Publié le 14 janvier 2023 à 16h39, mis à jour le 23 janvier 2023 à 13h53

Source : JT 20h WE

La France insoumise refuse, en bloc, un relèvement de l'âge de départ à la retraite à 64 ans.
Alexis Corbière indique que passer de 60 à 62 ans s'est traduit par la hausse des bénéficiaires du RSA.
Des travaux réalisés par la Drees vont dans son sens, et montrent plus globalement une augmentation du nombre de personnes touchant les minimas sociaux.

Le jeudi 19 janvier marquera le début de la mobilisation contre la réforme des retraites, avec une série de mobilisations annoncées partout en France. Si les syndicats sont unis pour afficher leurs contestations, ils reçoivent aussi le soutien d'une partie de l'opposition, à commencer par la France insoumise. Le député Alexis Corbière, invité ce samedi 14 janvier sur France inter, s'inscrit dans la lignée des autres représentants de son mouvement et appelle le gouvernement à reculer.

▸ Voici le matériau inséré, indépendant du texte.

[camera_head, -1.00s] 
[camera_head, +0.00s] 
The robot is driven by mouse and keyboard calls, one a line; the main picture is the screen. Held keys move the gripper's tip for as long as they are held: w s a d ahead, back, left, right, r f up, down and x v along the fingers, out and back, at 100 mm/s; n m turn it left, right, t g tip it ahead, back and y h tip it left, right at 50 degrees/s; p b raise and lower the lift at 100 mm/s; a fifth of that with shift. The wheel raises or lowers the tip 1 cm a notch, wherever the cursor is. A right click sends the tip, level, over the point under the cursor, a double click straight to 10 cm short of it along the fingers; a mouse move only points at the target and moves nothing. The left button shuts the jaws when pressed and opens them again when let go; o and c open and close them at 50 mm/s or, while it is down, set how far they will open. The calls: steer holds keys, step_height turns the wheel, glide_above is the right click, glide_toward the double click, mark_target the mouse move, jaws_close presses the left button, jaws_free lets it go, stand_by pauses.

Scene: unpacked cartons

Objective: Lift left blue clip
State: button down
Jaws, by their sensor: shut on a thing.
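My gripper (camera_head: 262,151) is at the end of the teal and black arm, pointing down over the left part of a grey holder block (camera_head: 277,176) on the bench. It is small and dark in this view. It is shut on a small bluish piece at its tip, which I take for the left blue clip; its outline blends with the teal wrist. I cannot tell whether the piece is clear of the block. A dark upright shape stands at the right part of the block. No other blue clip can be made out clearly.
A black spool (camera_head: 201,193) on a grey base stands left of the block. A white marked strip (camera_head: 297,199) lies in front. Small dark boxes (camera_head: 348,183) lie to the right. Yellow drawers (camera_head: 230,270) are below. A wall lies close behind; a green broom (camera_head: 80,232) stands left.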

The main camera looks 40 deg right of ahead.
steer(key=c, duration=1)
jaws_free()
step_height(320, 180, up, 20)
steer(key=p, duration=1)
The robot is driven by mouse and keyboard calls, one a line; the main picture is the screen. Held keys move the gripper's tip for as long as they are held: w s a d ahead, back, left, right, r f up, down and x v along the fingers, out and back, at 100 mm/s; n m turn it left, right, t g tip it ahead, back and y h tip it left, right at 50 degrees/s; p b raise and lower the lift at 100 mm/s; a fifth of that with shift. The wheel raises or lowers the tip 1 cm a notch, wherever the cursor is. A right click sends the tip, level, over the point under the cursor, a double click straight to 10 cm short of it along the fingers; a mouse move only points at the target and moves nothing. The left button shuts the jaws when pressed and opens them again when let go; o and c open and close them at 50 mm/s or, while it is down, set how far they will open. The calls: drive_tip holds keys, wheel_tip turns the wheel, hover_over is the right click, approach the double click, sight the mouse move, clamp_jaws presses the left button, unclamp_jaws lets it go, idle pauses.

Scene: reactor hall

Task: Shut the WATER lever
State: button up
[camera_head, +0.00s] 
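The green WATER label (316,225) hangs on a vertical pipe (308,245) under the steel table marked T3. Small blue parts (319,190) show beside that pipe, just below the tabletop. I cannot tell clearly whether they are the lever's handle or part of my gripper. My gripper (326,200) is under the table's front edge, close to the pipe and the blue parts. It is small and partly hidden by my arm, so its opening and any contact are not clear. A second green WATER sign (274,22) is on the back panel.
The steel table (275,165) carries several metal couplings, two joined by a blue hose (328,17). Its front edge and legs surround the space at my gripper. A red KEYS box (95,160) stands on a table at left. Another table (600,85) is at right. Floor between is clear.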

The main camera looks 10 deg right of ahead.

Parmi les arguments utilisés pour contester un relèvement à 64 ans de l'âge légal de départ, l'élu de Seine-Saint-Denis invoque une conséquence directe de la réforme. Le nombre de bénéficiaires du RSA, assure-t-il, serait poussé à la hausse. Il se base, pour l'affirmer, sur la précédente réforme ayant touché à l'âge légal : en 2010, avec un relèvement progressif de 60 à 62 ans. Un constat réalisé avant lui par la Direction de l'Animation de la Recherche, des Études et des Statistiques (Drees), l'institut statistique du ministère du Travail.

La recrudescence attestée des bénéficiaires des minimas sociaux

La réforme des retraites votée en 2010 a été étudiée par la Drees. En 2016, deux avant que le relèvement progressif à 62 ans de l'âge de départ soit entériné pour l'ensemble des Français, elle a dévoilé une étude remise au Conseil d’orientation des retraites (COR). Il s'agissait de mesurer plus précisément l'impact sur les pensions d’invalidité et les minima sociaux. Le document note que "la réforme de 2010 a pour conséquence une hausse de l’âge effectif du départ à la retraite", mais qu'elle "introduit aussi un risque de bascule de personnes qui auraient été retraitées avant la réforme vers d’autres dispositifs sociaux". Un risque d'autant plus significatif qu'à 60 ans, "près d’une personne sur trois n’est ni en emploi, ni à la retraite". La majorité d’entre elles se trouvent ainsi "en situation d’invalidité ou de chômage", quand "d’autres sont couvertes par un minimum social ou ne touchent aucun revenu personnel".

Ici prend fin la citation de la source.